- [RECORDS FOR THE EXERCISE]:
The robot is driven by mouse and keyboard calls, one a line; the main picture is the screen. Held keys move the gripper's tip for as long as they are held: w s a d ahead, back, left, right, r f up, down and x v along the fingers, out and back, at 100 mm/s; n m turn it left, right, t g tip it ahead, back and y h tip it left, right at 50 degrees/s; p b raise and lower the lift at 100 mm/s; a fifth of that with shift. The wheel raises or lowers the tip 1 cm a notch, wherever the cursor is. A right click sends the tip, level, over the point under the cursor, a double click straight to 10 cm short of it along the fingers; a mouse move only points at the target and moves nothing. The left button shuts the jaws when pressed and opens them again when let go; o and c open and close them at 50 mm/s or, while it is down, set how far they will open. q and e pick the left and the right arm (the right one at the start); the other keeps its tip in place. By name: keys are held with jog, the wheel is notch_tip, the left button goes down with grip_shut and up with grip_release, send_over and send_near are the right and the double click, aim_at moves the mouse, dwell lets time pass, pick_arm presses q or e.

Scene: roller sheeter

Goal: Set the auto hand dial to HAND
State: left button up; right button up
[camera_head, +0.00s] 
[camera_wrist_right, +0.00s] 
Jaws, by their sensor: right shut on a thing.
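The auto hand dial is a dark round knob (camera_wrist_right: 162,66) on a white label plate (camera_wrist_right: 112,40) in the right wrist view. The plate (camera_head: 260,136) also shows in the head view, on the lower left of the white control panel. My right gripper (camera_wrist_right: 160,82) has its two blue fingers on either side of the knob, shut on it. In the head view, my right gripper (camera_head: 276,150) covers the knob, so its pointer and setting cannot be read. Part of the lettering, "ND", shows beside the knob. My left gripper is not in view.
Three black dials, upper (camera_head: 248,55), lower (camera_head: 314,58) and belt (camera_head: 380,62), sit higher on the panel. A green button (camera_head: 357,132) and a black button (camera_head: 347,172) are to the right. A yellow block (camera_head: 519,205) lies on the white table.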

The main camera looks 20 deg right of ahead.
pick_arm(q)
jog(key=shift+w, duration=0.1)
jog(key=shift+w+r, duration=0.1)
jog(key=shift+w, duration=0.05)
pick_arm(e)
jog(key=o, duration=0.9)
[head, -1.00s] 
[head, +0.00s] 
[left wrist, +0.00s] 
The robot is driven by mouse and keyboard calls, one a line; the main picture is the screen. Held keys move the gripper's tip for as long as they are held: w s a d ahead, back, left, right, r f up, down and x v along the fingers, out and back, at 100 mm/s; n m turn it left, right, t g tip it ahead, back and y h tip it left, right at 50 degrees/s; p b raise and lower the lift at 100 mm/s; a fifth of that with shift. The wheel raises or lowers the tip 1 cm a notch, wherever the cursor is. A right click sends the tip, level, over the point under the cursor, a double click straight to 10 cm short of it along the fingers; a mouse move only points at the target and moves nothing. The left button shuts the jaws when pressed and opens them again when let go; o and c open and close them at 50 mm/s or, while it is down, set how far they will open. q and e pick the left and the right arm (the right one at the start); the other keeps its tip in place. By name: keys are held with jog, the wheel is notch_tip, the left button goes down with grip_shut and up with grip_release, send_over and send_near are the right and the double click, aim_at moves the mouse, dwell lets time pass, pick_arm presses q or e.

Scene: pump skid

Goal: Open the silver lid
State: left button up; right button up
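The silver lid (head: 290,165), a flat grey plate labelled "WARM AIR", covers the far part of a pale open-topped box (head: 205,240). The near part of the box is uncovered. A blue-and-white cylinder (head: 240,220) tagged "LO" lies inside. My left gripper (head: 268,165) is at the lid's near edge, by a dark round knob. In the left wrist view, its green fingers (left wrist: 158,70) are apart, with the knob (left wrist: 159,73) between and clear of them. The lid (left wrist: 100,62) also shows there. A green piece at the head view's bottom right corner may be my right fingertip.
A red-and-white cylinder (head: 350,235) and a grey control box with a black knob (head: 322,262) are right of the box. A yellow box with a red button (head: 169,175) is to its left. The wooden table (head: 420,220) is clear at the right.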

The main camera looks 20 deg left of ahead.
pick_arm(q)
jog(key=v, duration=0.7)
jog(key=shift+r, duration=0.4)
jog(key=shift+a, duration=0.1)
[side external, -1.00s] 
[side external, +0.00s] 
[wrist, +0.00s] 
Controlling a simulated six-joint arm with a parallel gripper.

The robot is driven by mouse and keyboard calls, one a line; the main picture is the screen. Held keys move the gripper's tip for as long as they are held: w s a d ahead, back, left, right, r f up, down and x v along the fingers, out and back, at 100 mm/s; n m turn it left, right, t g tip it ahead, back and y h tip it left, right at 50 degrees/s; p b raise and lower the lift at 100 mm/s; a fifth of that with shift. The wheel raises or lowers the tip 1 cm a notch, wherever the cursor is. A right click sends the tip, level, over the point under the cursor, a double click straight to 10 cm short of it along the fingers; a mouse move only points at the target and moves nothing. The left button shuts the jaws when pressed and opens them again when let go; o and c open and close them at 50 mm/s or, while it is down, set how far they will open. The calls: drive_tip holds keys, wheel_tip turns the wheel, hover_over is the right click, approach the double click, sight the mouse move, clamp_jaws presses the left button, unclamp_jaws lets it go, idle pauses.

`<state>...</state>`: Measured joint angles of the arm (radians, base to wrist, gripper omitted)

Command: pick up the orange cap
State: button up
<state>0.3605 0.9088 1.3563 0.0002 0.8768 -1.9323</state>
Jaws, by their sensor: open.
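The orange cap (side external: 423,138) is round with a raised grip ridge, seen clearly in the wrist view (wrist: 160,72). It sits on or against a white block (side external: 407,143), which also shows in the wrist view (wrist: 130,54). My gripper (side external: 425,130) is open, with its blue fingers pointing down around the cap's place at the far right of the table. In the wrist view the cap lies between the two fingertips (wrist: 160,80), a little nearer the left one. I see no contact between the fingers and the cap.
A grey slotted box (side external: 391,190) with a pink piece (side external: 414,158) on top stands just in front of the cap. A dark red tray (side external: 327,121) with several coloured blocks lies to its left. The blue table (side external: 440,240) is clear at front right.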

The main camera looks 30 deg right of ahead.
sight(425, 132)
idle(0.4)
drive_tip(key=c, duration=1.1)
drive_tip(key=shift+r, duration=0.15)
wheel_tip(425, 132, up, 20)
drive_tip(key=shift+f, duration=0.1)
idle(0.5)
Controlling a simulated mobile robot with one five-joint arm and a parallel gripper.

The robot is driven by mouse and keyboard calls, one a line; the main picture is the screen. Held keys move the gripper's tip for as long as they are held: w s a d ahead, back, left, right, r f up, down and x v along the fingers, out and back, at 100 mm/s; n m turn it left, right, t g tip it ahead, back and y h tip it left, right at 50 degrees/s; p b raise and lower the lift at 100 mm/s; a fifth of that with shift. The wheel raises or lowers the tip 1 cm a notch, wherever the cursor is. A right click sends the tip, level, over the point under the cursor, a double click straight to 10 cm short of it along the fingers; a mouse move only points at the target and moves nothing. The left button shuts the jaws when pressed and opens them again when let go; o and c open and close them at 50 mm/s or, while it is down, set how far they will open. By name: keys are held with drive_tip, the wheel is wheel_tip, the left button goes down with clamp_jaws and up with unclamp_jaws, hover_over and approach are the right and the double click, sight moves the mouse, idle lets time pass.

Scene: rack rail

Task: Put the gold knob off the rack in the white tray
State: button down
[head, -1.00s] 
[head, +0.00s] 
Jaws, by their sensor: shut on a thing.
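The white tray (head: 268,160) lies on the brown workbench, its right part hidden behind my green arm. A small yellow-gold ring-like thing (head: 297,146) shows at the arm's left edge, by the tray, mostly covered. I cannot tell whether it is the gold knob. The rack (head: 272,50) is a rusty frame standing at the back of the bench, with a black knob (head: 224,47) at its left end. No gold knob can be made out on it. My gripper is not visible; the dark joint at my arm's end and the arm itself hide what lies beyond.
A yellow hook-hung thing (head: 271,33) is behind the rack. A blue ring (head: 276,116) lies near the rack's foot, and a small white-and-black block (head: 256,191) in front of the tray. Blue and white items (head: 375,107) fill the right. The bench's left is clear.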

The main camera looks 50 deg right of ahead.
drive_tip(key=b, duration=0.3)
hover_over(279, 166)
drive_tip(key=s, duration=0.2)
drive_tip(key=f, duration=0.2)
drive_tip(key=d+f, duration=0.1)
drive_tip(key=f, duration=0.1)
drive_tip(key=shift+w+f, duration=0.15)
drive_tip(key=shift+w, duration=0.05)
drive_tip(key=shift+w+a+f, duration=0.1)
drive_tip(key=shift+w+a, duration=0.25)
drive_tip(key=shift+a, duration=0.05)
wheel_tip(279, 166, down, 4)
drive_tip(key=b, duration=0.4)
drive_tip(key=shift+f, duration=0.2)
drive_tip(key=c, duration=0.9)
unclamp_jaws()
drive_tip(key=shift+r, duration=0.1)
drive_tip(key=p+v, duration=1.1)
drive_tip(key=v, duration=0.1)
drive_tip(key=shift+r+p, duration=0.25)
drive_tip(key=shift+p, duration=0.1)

- [TO BE DONE]:
Please copy, word for word, every line from the first line of the records through the line containing "[camera_wrist_right, +0.00s]", with both of those lines included and nothing else.

- [TASK OUTPUT]:
The robot is driven by mouse and keyboard calls, one a line; the main picture is the screen. Held keys move the gripper's tip for as long as they are held: w s a d ahead, back, left, right, r f up, down and x v along the fingers, out and back, at 100 mm/s; n m turn it left, right, t g tip it ahead, back and y h tip it left, right at 50 degrees/s; p b raise and lower the lift at 100 mm/s; a fifth of that with shift. The wheel raises or lowers the tip 1 cm a notch, wherever the cursor is. A right click sends the tip, level, over the point under the cursor, a double click straight to 10 cm short of it along the fingers; a mouse move only points at the target and moves nothing. The left button shuts the jaws when pressed and opens them again when let go; o and c open and close them at 50 mm/s or, while it is down, set how far they will open. q and e pick the left and the right arm (the right one at the start); the other keeps its tip in place. By name: keys are held with jog, the wheel is notch_tip, the left button goes down with grip_shut and up with grip_release, send_over and send_near are the right and the double click, aim_at moves the mouse, dwell lets time pass, pick_arm presses q or e.

Scene: roller sheeter

Goal: Set the auto hand dial to HAND
State: left button up; right button up
[camera_head, +0.00s] 
[camera_wrist_right, +0.00s] 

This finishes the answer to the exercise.